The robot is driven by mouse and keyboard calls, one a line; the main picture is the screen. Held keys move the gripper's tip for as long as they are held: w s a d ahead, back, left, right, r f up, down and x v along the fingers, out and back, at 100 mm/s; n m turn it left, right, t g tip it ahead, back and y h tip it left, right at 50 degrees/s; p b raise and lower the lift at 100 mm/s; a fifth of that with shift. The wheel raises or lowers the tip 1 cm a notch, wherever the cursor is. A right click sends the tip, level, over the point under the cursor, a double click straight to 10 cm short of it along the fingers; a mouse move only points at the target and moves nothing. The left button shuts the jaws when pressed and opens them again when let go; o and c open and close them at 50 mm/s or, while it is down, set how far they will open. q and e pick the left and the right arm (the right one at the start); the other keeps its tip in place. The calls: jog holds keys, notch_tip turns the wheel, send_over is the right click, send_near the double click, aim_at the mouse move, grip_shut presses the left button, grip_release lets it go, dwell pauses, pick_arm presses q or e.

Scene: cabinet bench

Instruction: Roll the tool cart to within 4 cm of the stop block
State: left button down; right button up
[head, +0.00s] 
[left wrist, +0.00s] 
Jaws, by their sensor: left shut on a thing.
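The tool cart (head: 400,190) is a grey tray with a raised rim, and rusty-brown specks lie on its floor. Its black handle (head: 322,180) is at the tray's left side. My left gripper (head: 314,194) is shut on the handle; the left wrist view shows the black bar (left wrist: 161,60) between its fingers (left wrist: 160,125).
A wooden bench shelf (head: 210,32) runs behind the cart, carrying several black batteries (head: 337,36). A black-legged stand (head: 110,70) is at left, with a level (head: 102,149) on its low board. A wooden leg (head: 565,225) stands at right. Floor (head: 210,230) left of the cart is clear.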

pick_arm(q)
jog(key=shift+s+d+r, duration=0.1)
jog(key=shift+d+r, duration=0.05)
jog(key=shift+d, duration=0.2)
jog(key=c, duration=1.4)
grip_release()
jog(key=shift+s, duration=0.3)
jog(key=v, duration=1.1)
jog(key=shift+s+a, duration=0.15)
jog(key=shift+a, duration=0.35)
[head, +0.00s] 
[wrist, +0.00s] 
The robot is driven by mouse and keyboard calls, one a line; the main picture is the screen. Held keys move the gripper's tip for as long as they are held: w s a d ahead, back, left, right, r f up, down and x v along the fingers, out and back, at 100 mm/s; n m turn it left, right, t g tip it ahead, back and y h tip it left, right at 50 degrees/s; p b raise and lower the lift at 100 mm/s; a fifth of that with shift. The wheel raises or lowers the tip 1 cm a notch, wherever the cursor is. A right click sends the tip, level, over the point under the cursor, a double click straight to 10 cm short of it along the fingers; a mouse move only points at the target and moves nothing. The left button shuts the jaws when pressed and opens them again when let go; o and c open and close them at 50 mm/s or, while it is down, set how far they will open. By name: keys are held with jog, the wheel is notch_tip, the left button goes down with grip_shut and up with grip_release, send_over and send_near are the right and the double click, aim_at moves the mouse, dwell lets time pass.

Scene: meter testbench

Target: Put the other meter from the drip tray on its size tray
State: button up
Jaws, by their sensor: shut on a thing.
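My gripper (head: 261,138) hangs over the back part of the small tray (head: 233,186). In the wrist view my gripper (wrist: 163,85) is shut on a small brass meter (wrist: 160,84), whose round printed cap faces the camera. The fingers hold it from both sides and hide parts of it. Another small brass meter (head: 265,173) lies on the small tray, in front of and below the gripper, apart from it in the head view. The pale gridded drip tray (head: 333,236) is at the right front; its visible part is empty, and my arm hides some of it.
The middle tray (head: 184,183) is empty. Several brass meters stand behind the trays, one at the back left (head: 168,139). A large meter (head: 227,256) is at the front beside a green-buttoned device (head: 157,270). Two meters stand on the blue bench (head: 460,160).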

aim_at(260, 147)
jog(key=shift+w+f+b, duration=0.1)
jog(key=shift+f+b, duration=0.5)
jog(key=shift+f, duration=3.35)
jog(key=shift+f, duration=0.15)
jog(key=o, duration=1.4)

...

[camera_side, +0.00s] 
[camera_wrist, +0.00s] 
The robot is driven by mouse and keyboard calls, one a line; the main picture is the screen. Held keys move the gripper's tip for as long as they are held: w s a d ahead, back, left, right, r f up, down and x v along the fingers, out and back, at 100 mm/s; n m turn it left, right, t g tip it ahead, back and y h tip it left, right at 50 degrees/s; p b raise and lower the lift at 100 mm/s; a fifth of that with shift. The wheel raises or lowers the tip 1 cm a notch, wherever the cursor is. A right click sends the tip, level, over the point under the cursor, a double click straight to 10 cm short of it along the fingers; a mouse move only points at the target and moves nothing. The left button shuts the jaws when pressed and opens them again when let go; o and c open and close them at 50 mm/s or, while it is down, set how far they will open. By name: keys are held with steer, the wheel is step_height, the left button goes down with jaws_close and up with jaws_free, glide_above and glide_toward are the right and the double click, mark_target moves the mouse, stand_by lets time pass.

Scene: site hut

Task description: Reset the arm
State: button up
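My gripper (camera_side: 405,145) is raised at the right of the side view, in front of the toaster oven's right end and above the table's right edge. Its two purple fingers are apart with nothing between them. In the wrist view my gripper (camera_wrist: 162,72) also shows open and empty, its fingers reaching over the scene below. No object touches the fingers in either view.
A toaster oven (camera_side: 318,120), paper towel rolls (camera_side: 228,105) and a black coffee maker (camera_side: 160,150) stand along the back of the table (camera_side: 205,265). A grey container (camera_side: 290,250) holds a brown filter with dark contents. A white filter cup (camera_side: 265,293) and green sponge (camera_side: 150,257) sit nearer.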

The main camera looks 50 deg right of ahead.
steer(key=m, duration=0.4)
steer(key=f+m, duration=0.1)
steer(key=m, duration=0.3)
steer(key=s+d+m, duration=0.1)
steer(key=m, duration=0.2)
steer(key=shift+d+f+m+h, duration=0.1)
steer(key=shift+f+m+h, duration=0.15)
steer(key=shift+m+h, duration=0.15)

==

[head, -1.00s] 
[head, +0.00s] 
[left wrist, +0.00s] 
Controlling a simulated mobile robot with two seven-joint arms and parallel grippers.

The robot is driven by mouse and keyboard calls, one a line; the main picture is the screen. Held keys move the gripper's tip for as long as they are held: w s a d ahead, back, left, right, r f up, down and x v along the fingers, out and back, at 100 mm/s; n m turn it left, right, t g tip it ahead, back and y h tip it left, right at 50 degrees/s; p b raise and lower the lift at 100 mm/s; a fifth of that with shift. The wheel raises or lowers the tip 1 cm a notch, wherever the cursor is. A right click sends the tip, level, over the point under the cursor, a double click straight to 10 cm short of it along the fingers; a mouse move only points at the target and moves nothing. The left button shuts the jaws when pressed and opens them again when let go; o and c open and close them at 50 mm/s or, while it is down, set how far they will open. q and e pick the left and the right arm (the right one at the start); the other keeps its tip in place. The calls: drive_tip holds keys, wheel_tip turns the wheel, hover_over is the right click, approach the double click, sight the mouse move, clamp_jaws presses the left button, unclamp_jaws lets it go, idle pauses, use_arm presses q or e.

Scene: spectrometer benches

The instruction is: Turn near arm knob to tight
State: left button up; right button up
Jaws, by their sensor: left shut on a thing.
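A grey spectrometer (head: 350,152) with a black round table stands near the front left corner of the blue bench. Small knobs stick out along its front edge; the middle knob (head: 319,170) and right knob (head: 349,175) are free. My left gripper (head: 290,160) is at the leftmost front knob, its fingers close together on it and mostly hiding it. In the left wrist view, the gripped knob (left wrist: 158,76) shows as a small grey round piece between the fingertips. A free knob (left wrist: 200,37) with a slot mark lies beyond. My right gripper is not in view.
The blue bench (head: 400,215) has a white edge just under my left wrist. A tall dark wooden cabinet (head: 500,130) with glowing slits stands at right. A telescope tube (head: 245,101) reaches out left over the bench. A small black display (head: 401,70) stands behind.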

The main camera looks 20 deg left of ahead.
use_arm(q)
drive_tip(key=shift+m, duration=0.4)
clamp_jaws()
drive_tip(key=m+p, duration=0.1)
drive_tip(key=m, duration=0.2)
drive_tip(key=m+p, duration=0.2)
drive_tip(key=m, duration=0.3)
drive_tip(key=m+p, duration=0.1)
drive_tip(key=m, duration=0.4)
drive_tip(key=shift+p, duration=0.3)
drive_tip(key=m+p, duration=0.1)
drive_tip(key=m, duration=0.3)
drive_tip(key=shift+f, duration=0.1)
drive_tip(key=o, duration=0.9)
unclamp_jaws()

## Exercise brief
Starting at the line that contains "Instruction: Roll the" and ending at the line that contains "[wrist, +0.00s]", retype each line exactly; omit everything outside that range.

## Response for this exercise
Instruction: Roll the tool cart to within 4 cm of the stop block
State: left button down; right button up
[head, +0.00s] 
[left wrist, +0.00s] 
Jaws, by their sensor: left shut on a thing.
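The tool cart (head: 400,190) is a grey tray with a raised rim, and rusty-brown specks lie on its floor. Its black handle (head: 322,180) is at the tray's left side. My left gripper (head: 314,194) is shut on the handle; the left wrist view shows the black bar (left wrist: 161,60) between its fingers (left wrist: 160,125).
A wooden bench shelf (head: 210,32) runs behind the cart, carrying several black batteries (head: 337,36). A black-legged stand (head: 110,70) is at left, with a level (head: 102,149) on its low board. A wooden leg (head: 565,225) stands at right. Floor (head: 210,230) left of the cart is clear.

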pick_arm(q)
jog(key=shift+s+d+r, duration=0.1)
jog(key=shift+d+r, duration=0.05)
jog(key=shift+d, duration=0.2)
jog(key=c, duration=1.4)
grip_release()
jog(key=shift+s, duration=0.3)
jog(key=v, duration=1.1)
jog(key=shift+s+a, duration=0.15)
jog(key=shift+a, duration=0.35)
[head, +0.00s] 
[wrist, +0.00s] 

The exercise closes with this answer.